30/10/2005 – Le critère exclusif de notre appartenance à l’Evangile.

Saint
Severin – décembre 1961

Jésus nous reconnaît comme Ses disciples à ce don de nous-même à l’humanité.

 » Le dernier mot de Jésus – et c’est là le plus beau gage d’authenticité de Sa mission divine – ce n’est pas d’aimer Dieu, c’est d’aimer l’homme. Jésus savait en effet tout ce que l’on peut mettre d’imposture sous le nom de Dieu, ce nom que l’on devait invoquer pour Le condamner.
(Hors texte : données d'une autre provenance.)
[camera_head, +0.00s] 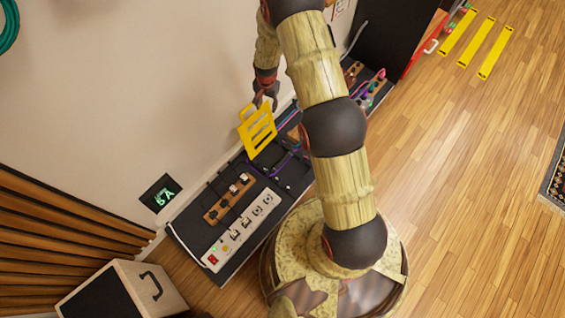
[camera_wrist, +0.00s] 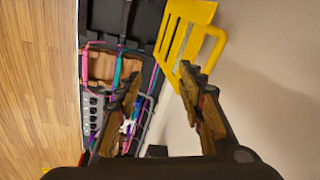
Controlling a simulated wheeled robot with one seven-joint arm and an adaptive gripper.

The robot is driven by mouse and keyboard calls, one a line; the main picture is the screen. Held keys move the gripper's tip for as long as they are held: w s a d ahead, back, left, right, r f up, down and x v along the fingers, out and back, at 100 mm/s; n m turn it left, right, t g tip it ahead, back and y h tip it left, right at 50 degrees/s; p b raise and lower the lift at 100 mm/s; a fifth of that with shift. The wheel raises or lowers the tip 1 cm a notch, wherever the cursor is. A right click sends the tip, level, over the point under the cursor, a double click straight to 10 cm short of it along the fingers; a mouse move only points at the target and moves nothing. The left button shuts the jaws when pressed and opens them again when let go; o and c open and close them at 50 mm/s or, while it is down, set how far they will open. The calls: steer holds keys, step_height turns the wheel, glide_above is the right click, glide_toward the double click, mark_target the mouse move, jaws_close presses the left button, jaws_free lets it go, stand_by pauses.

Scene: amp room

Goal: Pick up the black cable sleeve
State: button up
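I cannot pick out the black cable sleeve with certainty; thin black cables lie over the dark board (camera_head: 232,262), and dark parts merge with it. My gripper (camera_head: 266,102) hangs near the wall above the far part of the board. In the wrist view my gripper (camera_wrist: 160,88) is open, with nothing visible between its fingers. A yellow slotted plate with a loop handle (camera_head: 258,133) stands tilted close to my gripper. It also shows beyond the right finger in the wrist view (camera_wrist: 178,42); whether they touch is unclear.
A power strip (camera_head: 240,230) and a brown block (camera_head: 228,199) sit on the board's near end. Purple and pink cables (camera_wrist: 87,62) run along it. A speaker cabinet (camera_head: 125,290) stands at lower left.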

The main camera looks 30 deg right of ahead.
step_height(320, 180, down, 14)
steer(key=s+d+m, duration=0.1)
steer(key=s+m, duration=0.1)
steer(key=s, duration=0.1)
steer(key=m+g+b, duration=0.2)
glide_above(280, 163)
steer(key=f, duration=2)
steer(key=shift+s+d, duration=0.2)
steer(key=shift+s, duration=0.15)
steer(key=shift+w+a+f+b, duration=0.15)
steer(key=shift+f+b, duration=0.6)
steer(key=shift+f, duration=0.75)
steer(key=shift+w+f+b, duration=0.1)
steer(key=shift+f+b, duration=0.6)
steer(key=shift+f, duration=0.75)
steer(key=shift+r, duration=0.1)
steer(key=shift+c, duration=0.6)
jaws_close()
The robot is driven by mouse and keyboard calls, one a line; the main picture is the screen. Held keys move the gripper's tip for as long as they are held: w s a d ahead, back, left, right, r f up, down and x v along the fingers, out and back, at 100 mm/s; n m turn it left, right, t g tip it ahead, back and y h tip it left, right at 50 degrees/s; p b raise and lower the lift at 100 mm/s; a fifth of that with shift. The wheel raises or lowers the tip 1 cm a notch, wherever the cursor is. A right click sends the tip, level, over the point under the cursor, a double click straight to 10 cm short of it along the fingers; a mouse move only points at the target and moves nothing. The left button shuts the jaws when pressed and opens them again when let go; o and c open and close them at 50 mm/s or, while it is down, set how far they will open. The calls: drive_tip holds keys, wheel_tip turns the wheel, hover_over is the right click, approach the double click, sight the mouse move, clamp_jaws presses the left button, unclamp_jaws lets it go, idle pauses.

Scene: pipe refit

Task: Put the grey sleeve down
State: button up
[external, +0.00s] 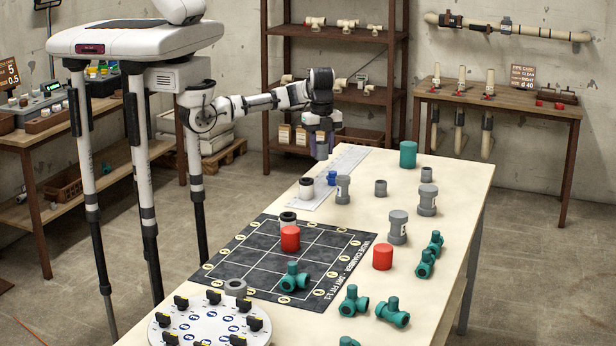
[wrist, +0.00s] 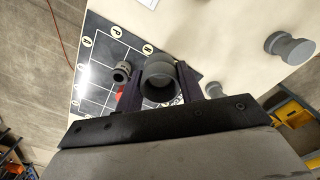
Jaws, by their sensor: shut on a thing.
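A grey sleeve (wrist: 160,82) sits between the two dark fingers of my gripper (wrist: 156,88) in the wrist view; its open end faces the camera. In the external view my gripper (external: 322,150) hangs at the far left edge of the table, above the tabletop height; the sleeve is hard to make out there.
Grey fittings (external: 343,189) and a green cylinder (external: 408,154) stand on the right. A white strip (external: 320,190) lies near the gripper. Bare tabletop (external: 440,180) lies between them.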

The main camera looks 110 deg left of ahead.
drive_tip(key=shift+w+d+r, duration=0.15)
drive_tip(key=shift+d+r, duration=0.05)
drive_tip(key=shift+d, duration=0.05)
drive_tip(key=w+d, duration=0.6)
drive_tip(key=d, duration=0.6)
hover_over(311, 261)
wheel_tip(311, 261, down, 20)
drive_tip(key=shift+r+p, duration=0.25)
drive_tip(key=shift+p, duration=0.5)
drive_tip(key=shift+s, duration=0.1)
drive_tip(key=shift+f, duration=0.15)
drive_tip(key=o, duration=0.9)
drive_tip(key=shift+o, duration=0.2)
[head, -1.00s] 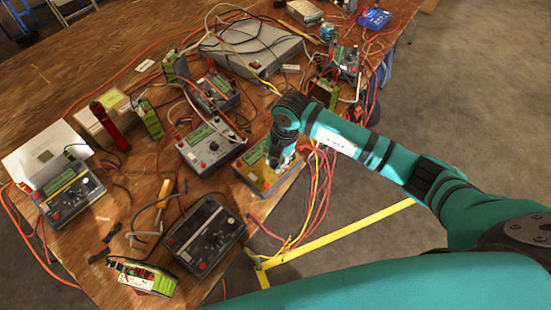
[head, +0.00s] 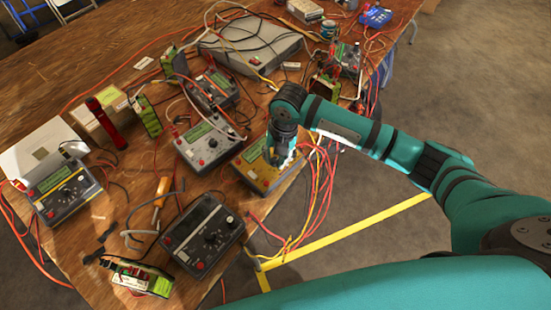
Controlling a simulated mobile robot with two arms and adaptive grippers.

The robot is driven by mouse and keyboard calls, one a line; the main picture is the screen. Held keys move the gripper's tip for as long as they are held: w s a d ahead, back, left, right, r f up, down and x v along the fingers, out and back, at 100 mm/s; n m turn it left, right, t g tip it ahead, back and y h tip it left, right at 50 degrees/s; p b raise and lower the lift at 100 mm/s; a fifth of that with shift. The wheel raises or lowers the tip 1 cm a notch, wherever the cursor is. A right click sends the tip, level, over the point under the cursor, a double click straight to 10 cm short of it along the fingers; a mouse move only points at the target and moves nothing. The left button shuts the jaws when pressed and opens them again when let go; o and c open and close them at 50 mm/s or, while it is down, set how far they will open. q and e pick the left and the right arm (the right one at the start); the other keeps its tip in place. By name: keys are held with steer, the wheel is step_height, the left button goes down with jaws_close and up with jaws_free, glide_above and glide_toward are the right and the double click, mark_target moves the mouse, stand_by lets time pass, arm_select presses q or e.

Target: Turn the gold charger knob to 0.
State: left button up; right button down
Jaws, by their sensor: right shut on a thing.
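The gold charger (head: 252,172) sits at the right edge of the wooden table, with a green label on its face and a red terminal near its front corner. My right gripper (head: 277,160) points down over the right part of its face and is shut on the charger's knob. The knob is hidden behind the gripper, so its pointer and the setting cannot be read. My left gripper is not in view.
A grey charger (head: 204,146) stands just left of the gold one, and a black charger (head: 203,236) stands in front. Red and yellow cables (head: 318,185) hang off the table edge close to my right gripper. A large grey box (head: 250,47) lies behind.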

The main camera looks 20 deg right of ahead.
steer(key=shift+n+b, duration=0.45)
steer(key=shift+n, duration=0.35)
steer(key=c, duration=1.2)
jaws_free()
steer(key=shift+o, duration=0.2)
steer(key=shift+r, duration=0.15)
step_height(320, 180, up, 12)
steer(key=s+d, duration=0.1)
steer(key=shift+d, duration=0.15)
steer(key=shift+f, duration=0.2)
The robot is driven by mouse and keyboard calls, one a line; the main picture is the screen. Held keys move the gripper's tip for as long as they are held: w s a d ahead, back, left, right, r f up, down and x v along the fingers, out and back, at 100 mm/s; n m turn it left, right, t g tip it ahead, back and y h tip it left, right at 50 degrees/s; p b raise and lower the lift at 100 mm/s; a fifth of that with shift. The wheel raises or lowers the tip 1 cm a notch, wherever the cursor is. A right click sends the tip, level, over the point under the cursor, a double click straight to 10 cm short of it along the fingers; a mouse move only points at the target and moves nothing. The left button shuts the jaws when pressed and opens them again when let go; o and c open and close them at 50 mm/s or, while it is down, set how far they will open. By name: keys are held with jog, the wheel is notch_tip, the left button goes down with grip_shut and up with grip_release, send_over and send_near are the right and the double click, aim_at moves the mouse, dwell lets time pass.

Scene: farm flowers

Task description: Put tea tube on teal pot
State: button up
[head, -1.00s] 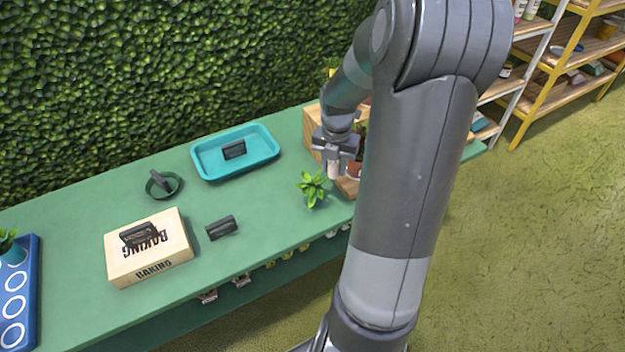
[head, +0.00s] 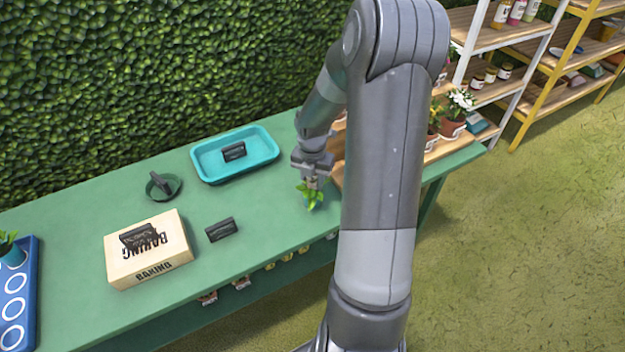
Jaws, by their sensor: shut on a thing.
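My gripper (head: 312,180) points down over a leafy green plant (head: 312,197) near the right part of the green table. It is shut on a small pale pinkish tube (head: 312,184), mostly hidden by the fingers; I take this as the tea tube. Its lower end is at the leaves, and I cannot tell whether it touches them. No pot shows under this plant. A small teal pot (head: 12,257) with a green plant stands on the blue tray at the far left, well away from my gripper.
The green table (head: 90,205) holds a teal tray (head: 205,170), a cream baking box (head: 150,270), a dark green round dish (head: 174,193) and a black block (head: 221,229). Potted plants (head: 453,128) stand in wooden boxes at right. A hedge wall (head: 150,80) rises behind.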

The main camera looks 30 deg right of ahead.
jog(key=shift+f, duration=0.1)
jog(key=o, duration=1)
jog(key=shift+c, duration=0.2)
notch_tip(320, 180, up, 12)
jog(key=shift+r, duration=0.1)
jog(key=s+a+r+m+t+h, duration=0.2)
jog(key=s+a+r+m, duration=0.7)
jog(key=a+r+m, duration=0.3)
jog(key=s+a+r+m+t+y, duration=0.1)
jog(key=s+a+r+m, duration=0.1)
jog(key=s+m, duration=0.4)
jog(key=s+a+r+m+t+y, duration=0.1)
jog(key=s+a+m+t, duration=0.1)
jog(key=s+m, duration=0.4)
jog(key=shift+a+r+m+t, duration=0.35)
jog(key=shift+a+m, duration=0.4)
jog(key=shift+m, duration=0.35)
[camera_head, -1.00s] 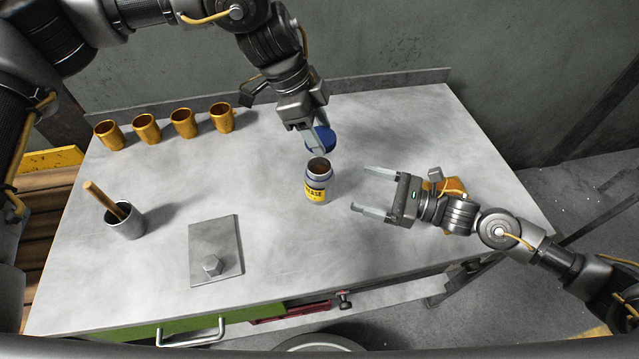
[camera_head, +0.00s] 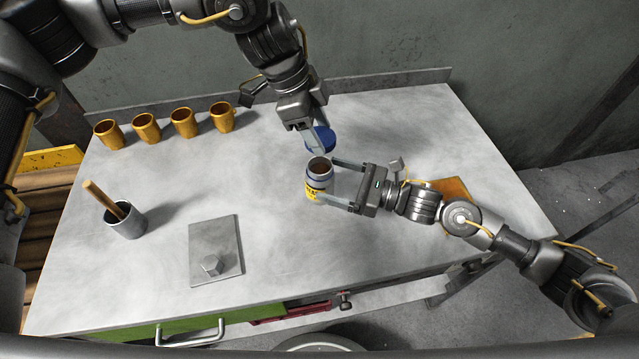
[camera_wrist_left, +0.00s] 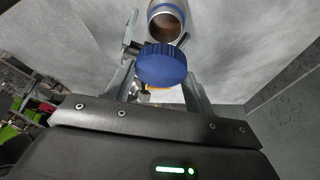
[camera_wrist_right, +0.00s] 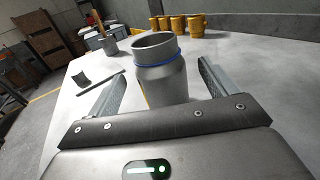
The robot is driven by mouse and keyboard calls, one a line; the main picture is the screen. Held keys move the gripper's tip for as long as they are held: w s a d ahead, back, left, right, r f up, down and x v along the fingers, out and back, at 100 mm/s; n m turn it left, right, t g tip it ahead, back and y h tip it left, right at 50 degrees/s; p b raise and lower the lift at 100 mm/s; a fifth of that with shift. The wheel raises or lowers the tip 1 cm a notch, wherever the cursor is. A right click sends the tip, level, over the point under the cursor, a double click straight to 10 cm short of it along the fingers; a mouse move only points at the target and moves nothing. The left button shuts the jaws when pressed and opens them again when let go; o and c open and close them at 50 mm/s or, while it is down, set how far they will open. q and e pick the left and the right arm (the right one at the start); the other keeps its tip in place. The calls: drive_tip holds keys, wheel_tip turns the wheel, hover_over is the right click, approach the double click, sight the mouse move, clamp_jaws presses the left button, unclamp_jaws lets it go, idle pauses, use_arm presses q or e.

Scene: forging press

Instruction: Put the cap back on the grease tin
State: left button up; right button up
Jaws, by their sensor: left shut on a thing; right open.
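The grease tin (camera_head: 318,186) stands upright and uncapped on the bench, grey with a yellow label and brown contents; it also shows in the right wrist view (camera_wrist_right: 161,75) and at the top of the left wrist view (camera_wrist_left: 166,20). The blue cap (camera_head: 321,139) is held by my left gripper (camera_head: 318,141), which is shut on it just behind and above the tin's mouth. The cap also fills the middle of the left wrist view (camera_wrist_left: 161,65). My right gripper (camera_head: 331,180) is open, with its fingers on either side of the tin; I cannot tell whether they touch it.
Several orange mugs (camera_head: 184,123) stand in a row at the back left. A grey pot (camera_head: 126,221) with a wooden-handled tool is at the left. A metal plate with a bolt (camera_head: 215,250) lies at the front. An orange object (camera_head: 452,188) lies behind my right arm.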

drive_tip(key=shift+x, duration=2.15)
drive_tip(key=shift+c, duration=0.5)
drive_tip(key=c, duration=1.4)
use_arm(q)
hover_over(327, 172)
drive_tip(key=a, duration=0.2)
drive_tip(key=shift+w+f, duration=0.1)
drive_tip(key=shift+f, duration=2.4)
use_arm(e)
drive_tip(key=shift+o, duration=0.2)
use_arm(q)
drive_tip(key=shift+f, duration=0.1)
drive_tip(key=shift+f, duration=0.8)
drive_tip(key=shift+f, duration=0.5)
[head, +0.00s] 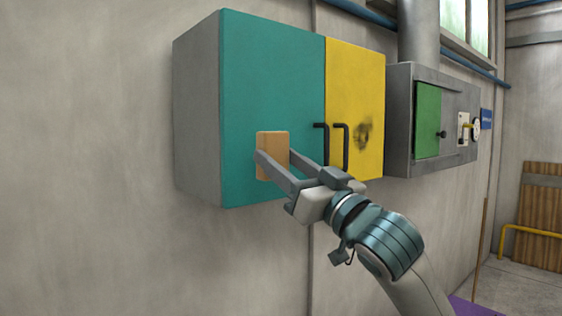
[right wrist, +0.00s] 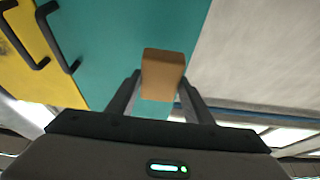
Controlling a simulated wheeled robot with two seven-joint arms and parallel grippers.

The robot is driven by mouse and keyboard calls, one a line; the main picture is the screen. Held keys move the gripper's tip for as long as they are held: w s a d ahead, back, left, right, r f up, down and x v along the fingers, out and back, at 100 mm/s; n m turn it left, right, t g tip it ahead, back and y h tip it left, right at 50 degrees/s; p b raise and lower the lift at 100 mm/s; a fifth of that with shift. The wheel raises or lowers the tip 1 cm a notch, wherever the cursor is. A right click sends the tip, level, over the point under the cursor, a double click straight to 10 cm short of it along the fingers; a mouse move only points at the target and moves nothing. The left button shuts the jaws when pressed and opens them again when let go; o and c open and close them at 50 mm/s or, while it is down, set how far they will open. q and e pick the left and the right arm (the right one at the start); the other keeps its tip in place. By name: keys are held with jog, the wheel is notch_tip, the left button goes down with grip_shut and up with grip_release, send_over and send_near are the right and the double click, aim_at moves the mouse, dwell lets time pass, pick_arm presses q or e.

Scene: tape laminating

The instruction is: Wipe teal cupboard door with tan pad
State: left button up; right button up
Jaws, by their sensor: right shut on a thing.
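The teal cupboard door (head: 270,75) is the left door of a grey wall cupboard, and it is shut. It also fills the middle of the right wrist view (right wrist: 120,35). The tan pad (head: 272,145) is a small block in front of the door's lower part, left of the black handles. My right gripper (head: 274,160) is shut on the pad, with a finger on each side of it, as the right wrist view shows (right wrist: 162,75). The pad appears to be at the door surface; I cannot tell whether it touches. My left gripper is not in view.
A yellow door (head: 355,85) with a dark smudge (head: 363,135) is to the right of the teal one. Two black handles (head: 322,145) stick out near their seam. A grey box with a green door (head: 428,120) hangs further right. The wall at left is clear.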

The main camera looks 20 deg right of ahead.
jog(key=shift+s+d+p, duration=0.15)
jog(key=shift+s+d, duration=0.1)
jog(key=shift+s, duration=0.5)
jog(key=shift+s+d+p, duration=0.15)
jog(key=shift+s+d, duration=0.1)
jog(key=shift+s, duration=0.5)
C’est pourquoi II nous ordonne à l’homme et nous oriente vers l’homme : « Je vous donne un commandement nouveau, c’est que vous vous aimiez les uns les autres comme je vous ai aimés. »

Et, pour traduire la rigueur de cette identification, Il résumera tout le jugement dernier dans cette séquence : « J’ai eu faim, j’ai eu soif, j’étais nu, infirme ou en prison. » Car chaque fois c’était moi en chacun, d’où il suit que, le sachant ou non, chaque fois que vous êtes venus à la rencontre du plus petit d’entre mes frères, c’est moi-même que vous avez secouru.

C’est trop peu en réalité de dire que Jésus nous oriente vers l’homme, en réalité Il en fait le critère exclusif de notre appartenance à l’Evangile puisqu’il nous . reconnaît comme ses disciples à ce don de nous-même à l’humanité devant laquelle II s’est agenouillé au lavement des pieds.

Et Il invente l’Eucharistie pour nous rassembler autour de Sa Table, ensemble et non chacun pour soi, ensemble comme un seul cœur, ensemble comme un seul corps qui exige pour que nous puissions l’atteindre sans Le restreindre, que nous nous fassions d’abord universels, que nous prenions en charge toute l’humanité, pour que nous formions précisément ensemble Son Corps mystique qui peut seul être en prise sur Son Chef, sur Sa Tête qui est Lui-même.

Jésus Fils de l’Homme, Jésus : l’Homme dans un sens unique, Jésus consumé dans la passion de l’homme, affirme Son Humanité, affirme Sa « philanthropie », comme le dit l’Epître à Tite, en nous ordonnant à l’homme, en faisant de l’homme le sanctuaire de la Divinité, en donnant à la liberté humaine la mesure de la Croix.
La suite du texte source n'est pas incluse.